_Input data_:
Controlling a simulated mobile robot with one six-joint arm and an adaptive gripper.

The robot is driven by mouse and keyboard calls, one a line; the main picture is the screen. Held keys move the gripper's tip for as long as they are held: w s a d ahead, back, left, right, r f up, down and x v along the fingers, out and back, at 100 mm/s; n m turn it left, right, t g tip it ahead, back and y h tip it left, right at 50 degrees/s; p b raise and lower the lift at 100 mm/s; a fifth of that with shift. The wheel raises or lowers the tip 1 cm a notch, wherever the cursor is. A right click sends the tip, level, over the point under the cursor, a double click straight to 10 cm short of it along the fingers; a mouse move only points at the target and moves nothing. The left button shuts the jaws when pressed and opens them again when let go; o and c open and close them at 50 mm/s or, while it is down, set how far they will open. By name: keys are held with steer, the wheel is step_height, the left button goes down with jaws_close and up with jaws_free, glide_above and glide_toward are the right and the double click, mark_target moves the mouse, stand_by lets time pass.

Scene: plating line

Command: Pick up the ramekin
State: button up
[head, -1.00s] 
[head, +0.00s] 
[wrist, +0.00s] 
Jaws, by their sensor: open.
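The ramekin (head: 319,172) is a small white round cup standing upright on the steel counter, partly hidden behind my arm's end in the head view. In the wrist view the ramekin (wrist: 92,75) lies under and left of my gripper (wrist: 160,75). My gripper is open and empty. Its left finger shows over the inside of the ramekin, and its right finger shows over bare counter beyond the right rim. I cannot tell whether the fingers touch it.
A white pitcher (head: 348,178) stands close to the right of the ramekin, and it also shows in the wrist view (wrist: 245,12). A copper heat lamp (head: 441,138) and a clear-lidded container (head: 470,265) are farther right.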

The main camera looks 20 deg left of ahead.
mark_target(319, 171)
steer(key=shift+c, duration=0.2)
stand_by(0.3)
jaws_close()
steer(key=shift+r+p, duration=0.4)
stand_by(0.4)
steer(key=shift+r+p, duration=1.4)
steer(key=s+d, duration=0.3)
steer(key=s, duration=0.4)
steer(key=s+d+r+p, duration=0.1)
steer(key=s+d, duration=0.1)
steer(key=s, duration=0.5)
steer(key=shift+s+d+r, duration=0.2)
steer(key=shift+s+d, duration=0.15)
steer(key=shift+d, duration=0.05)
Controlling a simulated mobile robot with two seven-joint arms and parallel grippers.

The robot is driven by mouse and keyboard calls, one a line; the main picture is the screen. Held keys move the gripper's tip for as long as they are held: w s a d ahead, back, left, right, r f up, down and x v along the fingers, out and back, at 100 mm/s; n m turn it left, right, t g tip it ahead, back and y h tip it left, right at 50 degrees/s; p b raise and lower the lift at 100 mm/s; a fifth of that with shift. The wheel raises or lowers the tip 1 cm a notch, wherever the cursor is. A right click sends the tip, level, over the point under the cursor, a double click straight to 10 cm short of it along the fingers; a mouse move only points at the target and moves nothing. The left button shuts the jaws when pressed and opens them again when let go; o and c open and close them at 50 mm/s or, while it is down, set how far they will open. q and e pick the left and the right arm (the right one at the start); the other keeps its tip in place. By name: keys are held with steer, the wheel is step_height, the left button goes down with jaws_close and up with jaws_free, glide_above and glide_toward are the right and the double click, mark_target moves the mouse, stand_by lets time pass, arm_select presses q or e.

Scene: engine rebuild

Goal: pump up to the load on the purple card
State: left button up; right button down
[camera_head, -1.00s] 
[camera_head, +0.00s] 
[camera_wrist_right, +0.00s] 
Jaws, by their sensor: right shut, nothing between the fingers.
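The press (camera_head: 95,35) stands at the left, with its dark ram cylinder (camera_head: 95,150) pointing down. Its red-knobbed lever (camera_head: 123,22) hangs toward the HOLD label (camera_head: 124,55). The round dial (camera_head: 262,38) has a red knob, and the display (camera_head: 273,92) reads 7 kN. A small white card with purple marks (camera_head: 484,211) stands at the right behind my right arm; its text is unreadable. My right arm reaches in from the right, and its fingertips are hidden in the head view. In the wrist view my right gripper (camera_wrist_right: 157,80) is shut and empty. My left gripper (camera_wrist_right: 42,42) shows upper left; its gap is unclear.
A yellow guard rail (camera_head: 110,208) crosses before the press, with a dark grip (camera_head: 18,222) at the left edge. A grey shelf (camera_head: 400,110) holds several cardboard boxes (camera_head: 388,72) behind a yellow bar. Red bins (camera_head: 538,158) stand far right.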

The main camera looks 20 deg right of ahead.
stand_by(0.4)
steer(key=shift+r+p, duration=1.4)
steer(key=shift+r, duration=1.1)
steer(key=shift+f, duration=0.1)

_Task_: Starting at the first line of the data above, please restate word for word every line up to and including the one that holds "[wrist, +0.00s]", and add nothing else.

_Answer for this exercise_:
Controlling a simulated mobile robot with one six-joint arm and an adaptive gripper.

The robot is driven by mouse and keyboard calls, one a line; the main picture is the screen. Held keys move the gripper's tip for as long as they are held: w s a d ahead, back, left, right, r f up, down and x v along the fingers, out and back, at 100 mm/s; n m turn it left, right, t g tip it ahead, back and y h tip it left, right at 50 degrees/s; p b raise and lower the lift at 100 mm/s; a fifth of that with shift. The wheel raises or lowers the tip 1 cm a notch, wherever the cursor is. A right click sends the tip, level, over the point under the cursor, a double click straight to 10 cm short of it along the fingers; a mouse move only points at the target and moves nothing. The left button shuts the jaws when pressed and opens them again when let go; o and c open and close them at 50 mm/s or, while it is down, set how far they will open. By name: keys are held with steer, the wheel is step_height, the left button goes down with jaws_close and up with jaws_free, glide_above and glide_toward are the right and the double click, mark_target moves the mouse, stand_by lets time pass.

Scene: plating line

Command: Pick up the ramekin
State: button up
[head, -1.00s] 
[head, +0.00s] 
[wrist, +0.00s] 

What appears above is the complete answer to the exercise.